### Data provided
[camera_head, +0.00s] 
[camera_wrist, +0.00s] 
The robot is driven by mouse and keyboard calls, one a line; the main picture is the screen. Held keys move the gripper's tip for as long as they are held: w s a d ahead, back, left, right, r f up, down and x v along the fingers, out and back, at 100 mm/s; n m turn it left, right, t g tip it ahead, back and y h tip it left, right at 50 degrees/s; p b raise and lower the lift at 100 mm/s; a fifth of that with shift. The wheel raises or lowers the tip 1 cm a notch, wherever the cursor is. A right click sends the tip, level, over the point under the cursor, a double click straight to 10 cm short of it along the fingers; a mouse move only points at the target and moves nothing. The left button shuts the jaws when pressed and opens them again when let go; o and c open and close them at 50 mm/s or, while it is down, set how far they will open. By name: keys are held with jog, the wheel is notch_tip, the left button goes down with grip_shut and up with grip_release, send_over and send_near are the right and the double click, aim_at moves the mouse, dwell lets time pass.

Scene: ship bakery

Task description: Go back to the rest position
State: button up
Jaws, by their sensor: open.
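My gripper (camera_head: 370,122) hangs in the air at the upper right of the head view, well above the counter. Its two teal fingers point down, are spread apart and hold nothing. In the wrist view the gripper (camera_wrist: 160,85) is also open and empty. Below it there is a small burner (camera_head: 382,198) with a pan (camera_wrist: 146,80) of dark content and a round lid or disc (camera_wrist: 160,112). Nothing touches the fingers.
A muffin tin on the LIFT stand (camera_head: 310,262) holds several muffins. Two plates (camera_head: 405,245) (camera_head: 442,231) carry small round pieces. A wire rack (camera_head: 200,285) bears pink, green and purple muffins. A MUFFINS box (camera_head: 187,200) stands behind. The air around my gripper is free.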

### Task details
Reproduce the listing above verbatim, from first line to last.

### The output
[camera_head, +0.00s] 
[camera_wrist, +0.00s] 
The robot is driven by mouse and keyboard calls, one a line; the main picture is the screen. Held keys move the gripper's tip for as long as they are held: w s a d ahead, back, left, right, r f up, down and x v along the fingers, out and back, at 100 mm/s; n m turn it left, right, t g tip it ahead, back and y h tip it left, right at 50 degrees/s; p b raise and lower the lift at 100 mm/s; a fifth of that with shift. The wheel raises or lowers the tip 1 cm a notch, wherever the cursor is. A right click sends the tip, level, over the point under the cursor, a double click straight to 10 cm short of it along the fingers; a mouse move only points at the target and moves nothing. The left button shuts the jaws when pressed and opens them again when let go; o and c open and close them at 50 mm/s or, while it is down, set how far they will open. By name: keys are held with jog, the wheel is notch_tip, the left button goes down with grip_shut and up with grip_release, send_over and send_near are the right and the double click, aim_at moves the mouse, dwell lets time pass.

Scene: ship bakery

Task description: Go back to the rest position
State: button up
Jaws, by their sensor: open.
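My gripper (camera_head: 370,122) hangs in the air at the upper right of the head view, well above the counter. Its two teal fingers point down, are spread apart and hold nothing. In the wrist view the gripper (camera_wrist: 160,85) is also open and empty. Below it there is a small burner (camera_head: 382,198) with a pan (camera_wrist: 146,80) of dark content and a round lid or disc (camera_wrist: 160,112). Nothing touches the fingers.
A muffin tin on the LIFT stand (camera_head: 310,262) holds several muffins. Two plates (camera_head: 405,245) (camera_head: 442,231) carry small round pieces. A wire rack (camera_head: 200,285) bears pink, green and purple muffins. A MUFFINS box (camera_head: 187,200) stands behind. The air around my gripper is free.

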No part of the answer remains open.